Exercise task: Return only the lines between the line holding "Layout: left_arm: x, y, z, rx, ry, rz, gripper" and the line holding "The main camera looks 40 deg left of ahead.", the two boundary lines included, exactly as they appear.

** BEGIN **

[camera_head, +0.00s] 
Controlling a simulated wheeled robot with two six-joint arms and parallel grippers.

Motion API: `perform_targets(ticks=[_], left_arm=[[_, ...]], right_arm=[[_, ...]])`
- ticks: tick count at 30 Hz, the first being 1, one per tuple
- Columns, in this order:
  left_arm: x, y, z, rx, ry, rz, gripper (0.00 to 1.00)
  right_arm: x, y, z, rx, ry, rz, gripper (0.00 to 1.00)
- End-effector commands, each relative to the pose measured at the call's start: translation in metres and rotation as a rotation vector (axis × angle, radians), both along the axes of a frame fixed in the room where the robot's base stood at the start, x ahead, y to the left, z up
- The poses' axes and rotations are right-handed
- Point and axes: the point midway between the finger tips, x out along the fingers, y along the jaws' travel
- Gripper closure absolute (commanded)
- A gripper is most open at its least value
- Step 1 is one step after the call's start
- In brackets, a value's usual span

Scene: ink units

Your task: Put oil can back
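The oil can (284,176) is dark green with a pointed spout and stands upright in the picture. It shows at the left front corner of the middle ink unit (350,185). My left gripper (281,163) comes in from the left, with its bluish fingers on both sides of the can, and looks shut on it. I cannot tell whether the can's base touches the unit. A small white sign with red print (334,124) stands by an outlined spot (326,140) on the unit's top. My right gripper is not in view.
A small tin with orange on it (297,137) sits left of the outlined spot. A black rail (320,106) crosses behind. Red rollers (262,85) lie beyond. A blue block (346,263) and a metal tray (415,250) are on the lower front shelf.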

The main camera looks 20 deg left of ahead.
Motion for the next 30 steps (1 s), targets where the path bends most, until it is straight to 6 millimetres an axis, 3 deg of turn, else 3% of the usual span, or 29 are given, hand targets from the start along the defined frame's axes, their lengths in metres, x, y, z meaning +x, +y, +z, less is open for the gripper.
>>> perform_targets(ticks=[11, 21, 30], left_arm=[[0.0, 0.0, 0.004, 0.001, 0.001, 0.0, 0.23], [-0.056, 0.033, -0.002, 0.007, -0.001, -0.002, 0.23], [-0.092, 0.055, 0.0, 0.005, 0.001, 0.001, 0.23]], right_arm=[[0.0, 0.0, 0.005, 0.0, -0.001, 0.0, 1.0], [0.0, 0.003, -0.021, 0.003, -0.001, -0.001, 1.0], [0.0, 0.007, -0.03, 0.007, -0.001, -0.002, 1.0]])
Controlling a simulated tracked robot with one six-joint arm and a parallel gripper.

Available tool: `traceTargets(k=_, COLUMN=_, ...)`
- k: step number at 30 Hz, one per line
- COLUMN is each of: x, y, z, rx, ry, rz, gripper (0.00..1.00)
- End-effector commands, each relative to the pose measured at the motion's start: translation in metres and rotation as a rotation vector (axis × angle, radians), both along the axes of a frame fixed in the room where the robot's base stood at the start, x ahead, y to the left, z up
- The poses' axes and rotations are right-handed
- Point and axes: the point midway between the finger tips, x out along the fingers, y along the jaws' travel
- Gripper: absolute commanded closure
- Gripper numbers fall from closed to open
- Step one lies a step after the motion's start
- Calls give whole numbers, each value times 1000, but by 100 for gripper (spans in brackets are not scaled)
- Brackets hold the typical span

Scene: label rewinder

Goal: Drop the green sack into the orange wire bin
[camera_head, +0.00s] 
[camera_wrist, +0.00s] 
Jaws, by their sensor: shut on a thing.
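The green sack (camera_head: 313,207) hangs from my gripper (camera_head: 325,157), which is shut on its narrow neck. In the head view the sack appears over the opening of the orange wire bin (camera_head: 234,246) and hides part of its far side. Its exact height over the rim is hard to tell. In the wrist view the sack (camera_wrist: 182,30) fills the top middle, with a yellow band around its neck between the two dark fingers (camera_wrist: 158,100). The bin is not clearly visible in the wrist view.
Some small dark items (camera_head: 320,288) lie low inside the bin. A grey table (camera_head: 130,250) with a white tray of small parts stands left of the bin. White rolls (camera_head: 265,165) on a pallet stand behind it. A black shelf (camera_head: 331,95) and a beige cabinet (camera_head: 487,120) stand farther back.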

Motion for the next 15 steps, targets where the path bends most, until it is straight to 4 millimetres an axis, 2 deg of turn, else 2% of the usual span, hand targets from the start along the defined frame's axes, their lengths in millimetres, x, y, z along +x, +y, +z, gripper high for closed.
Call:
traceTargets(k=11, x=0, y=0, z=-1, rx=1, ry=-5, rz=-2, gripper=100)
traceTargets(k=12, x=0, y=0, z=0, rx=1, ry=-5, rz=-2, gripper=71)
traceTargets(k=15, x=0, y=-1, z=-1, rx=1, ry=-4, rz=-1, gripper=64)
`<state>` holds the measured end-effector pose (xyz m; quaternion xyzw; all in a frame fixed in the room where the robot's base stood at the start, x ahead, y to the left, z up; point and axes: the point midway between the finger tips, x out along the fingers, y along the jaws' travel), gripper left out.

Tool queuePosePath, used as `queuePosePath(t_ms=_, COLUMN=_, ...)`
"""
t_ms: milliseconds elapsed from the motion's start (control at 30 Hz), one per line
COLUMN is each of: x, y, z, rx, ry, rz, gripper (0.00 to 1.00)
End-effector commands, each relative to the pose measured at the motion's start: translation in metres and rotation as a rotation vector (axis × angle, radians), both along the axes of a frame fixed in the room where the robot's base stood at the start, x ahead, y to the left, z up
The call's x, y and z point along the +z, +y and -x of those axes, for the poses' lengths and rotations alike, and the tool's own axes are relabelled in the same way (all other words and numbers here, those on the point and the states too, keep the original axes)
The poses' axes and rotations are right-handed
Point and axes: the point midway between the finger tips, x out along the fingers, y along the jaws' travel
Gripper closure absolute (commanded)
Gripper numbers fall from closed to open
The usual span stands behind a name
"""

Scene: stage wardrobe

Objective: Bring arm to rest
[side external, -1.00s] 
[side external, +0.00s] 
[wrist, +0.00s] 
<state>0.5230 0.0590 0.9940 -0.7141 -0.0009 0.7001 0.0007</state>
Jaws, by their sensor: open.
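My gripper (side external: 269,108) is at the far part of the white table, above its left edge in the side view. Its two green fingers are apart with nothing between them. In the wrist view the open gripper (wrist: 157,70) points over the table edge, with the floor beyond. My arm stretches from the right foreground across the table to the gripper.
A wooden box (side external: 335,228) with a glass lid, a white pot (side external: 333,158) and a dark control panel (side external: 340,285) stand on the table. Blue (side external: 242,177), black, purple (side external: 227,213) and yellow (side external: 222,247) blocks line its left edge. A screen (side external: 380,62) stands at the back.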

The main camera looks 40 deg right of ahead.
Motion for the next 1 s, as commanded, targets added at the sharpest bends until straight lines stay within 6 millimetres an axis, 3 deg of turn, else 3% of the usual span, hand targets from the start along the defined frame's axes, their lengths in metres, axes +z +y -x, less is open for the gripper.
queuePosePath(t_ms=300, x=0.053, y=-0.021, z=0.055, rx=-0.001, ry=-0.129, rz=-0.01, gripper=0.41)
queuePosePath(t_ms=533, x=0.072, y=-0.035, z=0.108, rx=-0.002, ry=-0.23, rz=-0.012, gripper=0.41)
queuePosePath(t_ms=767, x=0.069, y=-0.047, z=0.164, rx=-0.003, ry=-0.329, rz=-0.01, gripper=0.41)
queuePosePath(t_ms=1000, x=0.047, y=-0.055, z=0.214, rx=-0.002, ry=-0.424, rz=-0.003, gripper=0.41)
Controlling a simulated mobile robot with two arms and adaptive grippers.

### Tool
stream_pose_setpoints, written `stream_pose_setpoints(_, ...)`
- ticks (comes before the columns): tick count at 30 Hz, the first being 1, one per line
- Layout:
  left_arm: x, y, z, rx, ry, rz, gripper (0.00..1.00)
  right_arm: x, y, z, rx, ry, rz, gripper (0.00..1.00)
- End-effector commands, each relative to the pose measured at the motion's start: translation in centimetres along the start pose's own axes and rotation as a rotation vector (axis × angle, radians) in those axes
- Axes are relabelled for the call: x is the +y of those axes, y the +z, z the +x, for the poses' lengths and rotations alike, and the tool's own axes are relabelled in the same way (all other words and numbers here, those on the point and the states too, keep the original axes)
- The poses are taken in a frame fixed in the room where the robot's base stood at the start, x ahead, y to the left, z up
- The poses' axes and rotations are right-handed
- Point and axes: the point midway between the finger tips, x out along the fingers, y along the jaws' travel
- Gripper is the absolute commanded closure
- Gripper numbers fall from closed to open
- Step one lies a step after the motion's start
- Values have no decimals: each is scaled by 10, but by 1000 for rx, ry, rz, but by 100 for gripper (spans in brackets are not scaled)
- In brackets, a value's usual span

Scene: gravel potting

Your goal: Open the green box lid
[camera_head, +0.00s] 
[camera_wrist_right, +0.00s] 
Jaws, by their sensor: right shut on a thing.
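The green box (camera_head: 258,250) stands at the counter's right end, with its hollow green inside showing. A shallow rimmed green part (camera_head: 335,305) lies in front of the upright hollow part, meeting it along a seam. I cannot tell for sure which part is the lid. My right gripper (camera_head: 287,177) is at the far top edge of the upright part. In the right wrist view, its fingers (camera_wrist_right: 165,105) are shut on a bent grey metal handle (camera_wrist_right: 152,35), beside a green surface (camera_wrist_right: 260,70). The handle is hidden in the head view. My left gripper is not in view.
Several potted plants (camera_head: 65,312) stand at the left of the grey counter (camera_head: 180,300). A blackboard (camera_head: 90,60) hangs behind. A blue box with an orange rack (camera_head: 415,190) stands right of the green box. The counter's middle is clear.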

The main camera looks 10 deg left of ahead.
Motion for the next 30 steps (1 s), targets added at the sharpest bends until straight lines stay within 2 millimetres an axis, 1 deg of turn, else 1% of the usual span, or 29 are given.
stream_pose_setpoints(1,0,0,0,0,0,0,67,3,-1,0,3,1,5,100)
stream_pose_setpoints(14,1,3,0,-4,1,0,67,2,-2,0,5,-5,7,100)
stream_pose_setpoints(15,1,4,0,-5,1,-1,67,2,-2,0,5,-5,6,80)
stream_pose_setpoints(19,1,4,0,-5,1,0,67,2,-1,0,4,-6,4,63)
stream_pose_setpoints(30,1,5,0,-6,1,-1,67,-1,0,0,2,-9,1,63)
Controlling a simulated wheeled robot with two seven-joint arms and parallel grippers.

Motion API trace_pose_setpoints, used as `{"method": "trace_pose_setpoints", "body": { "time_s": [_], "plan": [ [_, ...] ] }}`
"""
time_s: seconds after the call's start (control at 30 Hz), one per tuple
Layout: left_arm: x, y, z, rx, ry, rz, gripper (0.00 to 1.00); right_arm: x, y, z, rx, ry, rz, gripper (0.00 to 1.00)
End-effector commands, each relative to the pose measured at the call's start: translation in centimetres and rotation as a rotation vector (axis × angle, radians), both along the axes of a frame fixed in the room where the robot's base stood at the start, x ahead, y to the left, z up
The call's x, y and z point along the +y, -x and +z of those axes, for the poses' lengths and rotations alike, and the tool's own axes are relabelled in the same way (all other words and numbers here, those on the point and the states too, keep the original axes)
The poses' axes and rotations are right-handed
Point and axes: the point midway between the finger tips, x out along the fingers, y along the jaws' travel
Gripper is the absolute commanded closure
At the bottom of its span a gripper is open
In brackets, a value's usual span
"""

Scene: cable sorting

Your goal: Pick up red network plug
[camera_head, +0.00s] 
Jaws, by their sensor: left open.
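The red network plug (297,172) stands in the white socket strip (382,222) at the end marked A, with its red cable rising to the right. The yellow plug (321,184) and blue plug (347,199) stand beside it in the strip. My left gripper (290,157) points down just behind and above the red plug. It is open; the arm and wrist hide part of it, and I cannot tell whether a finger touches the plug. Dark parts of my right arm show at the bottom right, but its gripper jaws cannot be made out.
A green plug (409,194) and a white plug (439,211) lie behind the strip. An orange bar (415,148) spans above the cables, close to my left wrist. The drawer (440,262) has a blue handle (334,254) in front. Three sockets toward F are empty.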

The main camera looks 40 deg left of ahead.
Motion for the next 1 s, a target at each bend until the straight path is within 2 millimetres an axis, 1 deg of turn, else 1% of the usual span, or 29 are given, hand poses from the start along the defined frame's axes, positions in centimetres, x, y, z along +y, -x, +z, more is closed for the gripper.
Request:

** END **

Worked answer:
Layout: left_arm: x, y, z, rx, ry, rz, gripper (0.00 to 1.00); right_arm: x, y, z, rx, ry, rz, gripper (0.00 to 1.00)
End-effector commands, each relative to the pose measured at the call's start: translation in centimetres and rotation as a rotation vector (axis × angle, radians), both along the axes of a frame fixed in the room where the robot's base stood at the start, x ahead, y to the left, z up
The call's x, y and z point along the +y, -x and +z of those axes, for the poses' lengths and rotations alike, and the tool's own axes are relabelled in the same way (all other words and numbers here, those on the point and the states too, keep the original axes)
The poses' axes and rotations are right-handed
Point and axes: the point midway between the finger tips, x out along the fingers, y along the jaws' travel
Gripper is the absolute commanded closure
At the bottom of its span a gripper is open
In brackets, a value's usual span
"""

Scene: cable sorting

Your goal: Pick up red network plug
[camera_head, +0.00s] 
Jaws, by their sensor: left open.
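The red network plug (297,172) stands in the white socket strip (382,222) at the end marked A, with its red cable rising to the right. The yellow plug (321,184) and blue plug (347,199) stand beside it in the strip. My left gripper (290,157) points down just behind and above the red plug. It is open; the arm and wrist hide part of it, and I cannot tell whether a finger touches the plug. Dark parts of my right arm show at the bottom right, but its gripper jaws cannot be made out.
A green plug (409,194) and a white plug (439,211) lie behind the strip. An orange bar (415,148) spans above the cables, close to my left wrist. The drawer (440,262) has a blue handle (334,254) in front. Three sockets toward F are empty.

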The main camera looks 40 deg left of ahead.

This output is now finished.